Working in the GUI which is done by kdenlive, probably with MLT support (don’t no).
Most of the GUI is inherently single threaded - partly Because Qt, and partly just because it’s that sort of job. But it can and will usefully fork jobs out to the number of cores you have for things like processing bin clips.
Rendering which is done by MLT.
That’s where it gets the most complicated, and where the biggest improvements can be made to utilising hardware better. There are still some things where parallel rendering doesn’t play nice, and even where the GPU is used there are bottlenecks with passing data back and forth from the host. And this effects working in the GUI too, because its rendering to the monitors during interactive editing, not just during the ‘final’ render of a project (which can be done in the background while you do other things).
This would make a comparsion less subjective.

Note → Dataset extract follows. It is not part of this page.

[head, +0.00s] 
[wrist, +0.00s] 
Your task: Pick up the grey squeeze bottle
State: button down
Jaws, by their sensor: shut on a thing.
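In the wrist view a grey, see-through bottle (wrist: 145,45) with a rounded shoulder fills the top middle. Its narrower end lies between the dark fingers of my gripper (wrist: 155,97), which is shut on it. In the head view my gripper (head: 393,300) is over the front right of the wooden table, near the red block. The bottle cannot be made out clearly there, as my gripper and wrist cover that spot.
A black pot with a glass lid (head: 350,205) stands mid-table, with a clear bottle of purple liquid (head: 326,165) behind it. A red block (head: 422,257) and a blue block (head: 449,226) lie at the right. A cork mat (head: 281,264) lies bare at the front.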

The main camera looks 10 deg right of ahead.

You can create objective measures to profile - and that can be useful - but that’s still not the same as being representative of what would actually improve someone’s daily experience the most, because small differences in details can make large differences in results. There isn’t really a one-size fits all answer to this.
As promised, I’m back again with a 1st feedback about my new custom build on which I started to work with for a few hours. I also rendered my latest project with various options to test the performance and to get an impression of what it is capable of. It is very capable
As I wrote in my 1st post I originally considered to buy a Threadripper but the total costs of such a system definitely would have exceeded my budget.
So I went with the following components: AMD Ryzen 9950X (16C/32T), ASUS B650E-F, 64 GB RAM running @ 5800Mhz, Samsung Pro 9100 PCIe5 SSD. Powercolor Red Devil Radeon 9070 XT.
And the investment was worth it. It is a huge improvement compared to the Mobile i7 (10C/12T) which I worked on before.
I will worked out some performance numbers to give a factual feedback. But I can say that I can now work smoothly in the timeline with the 4k footage without proxy clips. This was absolutely impossible on the old system.